Presenters: Lotte Feuerstein, Programme Manager & Acting Executive Director, Water Integrity Network; Stephanie de Chassy, Head of Governance and Inequality Programming, Oxfam Great Britain
Moderator: Ann-Sofie Jespersen, Senior Governance Specialist
 
The aim of the session is to better understand the interplay between local politics, community needs and accountability mechanisms. Who makes financing decisions for infrastructure and service provision, how do they decide, and who benefits financially and in terms of better services. The session will be kicked off with evidence from five county case studies in Kenya which examine how the interfaces between the public finance and water service delivery systems work in theory and practice, and what accountability breakdowns and pathways emerge from that. In particular, the presentation will provide first-hand account of how participatory budgeting works and addresses community water needs in the different counties and what accountability issues and moral hazards arise around financing of (local) government owned water service providers. Based on experiences from their GPSA programme in Tajikistan, Oxfam will then illustrate how nurturing strong connections between users and a multi-stakeholders consumer advisory board increased willingness to pay for water and resulted in higher revenues for the water utility.
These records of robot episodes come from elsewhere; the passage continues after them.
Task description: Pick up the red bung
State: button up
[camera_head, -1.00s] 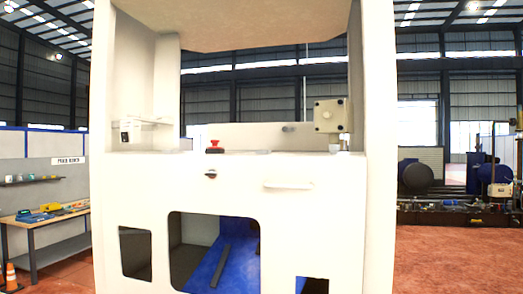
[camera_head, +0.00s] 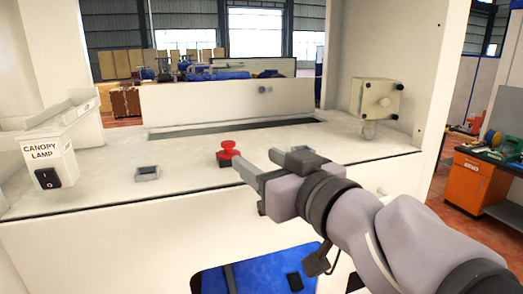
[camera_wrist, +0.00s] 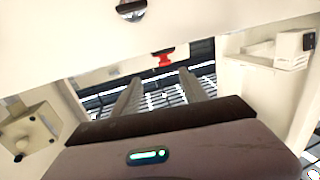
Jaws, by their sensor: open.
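The red bung (camera_head: 228,152) is a small red knob with a wider base, upright on the white counter of the dispenser. In the wrist view the red bung (camera_wrist: 163,58) shows just beyond the fingertips, roughly between their lines. My gripper (camera_head: 255,158) is open and empty, reaching in from the right. Its fingertips are just right of the bung, apparently apart from it. Both fingers of my gripper (camera_wrist: 159,80) show in the wrist view with a clear gap between them.
A switch box labelled CANOPY LAMP (camera_head: 46,165) stands at the left. A dark slot (camera_head: 230,127) runs behind the bung.

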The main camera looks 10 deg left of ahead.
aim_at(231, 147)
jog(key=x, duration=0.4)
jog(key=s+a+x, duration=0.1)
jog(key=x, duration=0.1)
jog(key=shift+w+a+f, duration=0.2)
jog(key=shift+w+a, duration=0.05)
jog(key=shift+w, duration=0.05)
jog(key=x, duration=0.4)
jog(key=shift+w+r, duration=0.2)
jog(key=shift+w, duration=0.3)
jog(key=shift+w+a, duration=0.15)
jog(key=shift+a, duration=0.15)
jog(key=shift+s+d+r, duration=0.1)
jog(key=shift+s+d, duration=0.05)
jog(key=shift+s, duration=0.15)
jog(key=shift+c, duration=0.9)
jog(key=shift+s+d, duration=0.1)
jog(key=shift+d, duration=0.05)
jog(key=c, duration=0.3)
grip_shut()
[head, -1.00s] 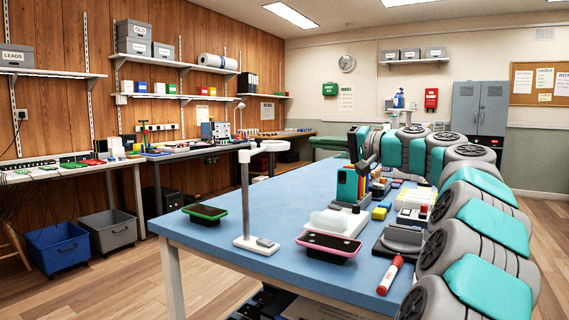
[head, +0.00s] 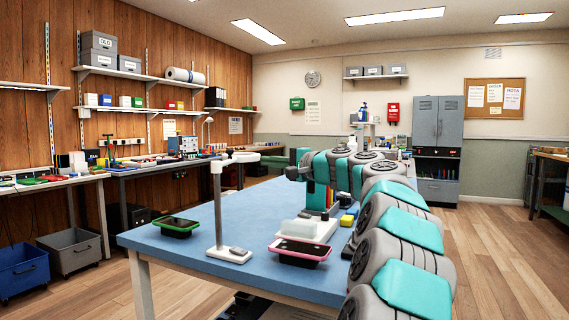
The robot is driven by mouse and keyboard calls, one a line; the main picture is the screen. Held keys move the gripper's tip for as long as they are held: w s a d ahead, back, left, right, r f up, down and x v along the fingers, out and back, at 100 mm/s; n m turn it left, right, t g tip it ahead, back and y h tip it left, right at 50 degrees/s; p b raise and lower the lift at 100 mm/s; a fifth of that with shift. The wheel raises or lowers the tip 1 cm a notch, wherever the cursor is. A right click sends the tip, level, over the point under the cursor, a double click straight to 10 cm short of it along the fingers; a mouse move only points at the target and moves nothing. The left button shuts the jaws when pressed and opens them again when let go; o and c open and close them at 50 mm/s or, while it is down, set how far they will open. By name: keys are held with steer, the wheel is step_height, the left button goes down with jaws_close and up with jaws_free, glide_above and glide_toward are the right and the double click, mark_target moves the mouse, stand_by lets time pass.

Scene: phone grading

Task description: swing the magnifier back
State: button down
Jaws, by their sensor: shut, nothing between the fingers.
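The magnifier (head: 218,205) is a white upright post on a flat base near the left front of the blue table. Its short top arm and pale round head (head: 243,157) point right. My gripper (head: 291,172) is at the end of my grey and teal arm, right of the magnifier head. It looks dark and small, shut with nothing held. A gap shows between it and the head in the picture; their difference in depth is hard to tell.
A green-edged phone (head: 176,226) lies left of the post, and a pink-edged phone (head: 300,250) lies to its right. A white block (head: 306,229) and a yellow piece (head: 347,220) sit behind the pink phone. The blue table (head: 245,200) has bare room behind the post.

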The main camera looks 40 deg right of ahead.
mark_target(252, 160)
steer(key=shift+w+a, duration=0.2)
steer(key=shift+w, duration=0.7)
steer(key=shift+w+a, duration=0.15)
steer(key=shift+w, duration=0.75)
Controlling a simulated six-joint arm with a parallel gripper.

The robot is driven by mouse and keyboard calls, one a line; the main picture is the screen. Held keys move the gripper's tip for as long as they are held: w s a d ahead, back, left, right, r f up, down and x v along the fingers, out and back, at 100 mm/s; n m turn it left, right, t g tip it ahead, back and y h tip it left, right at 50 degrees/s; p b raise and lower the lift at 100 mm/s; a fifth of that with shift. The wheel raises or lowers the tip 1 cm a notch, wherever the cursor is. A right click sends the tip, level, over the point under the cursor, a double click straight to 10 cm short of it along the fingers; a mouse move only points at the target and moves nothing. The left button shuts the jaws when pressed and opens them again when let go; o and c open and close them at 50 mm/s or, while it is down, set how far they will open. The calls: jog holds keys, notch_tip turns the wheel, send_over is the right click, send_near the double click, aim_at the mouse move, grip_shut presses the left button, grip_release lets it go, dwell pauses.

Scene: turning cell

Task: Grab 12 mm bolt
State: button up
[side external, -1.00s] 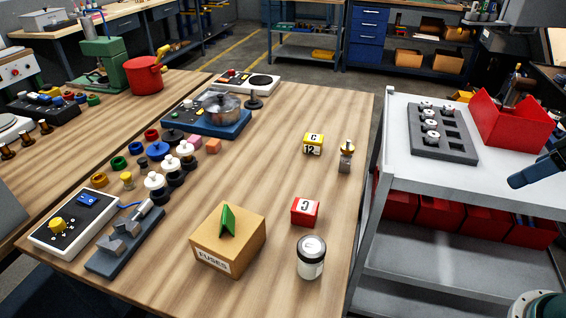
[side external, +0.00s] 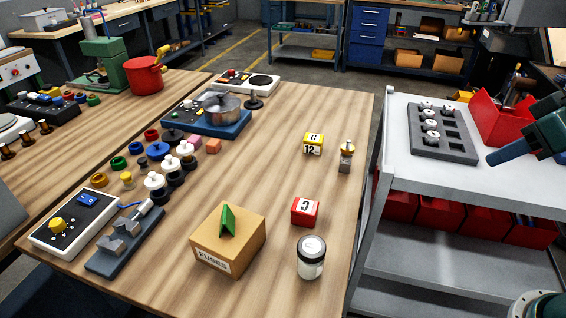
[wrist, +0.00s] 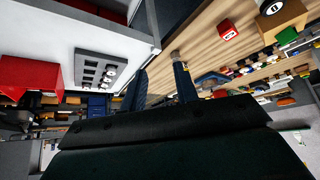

They will also reflect on challenges of sustainability when there is a discrepancy between the ability of the government to maintain the systems and users' expectations. Based on these practical examples we will debate how civil society partners, WB and other institutional actors can creatively support people in following the money, activating genuine social accountability processes and navigating their political dimension, with the additional challenge to ensure inclusion and gender equality.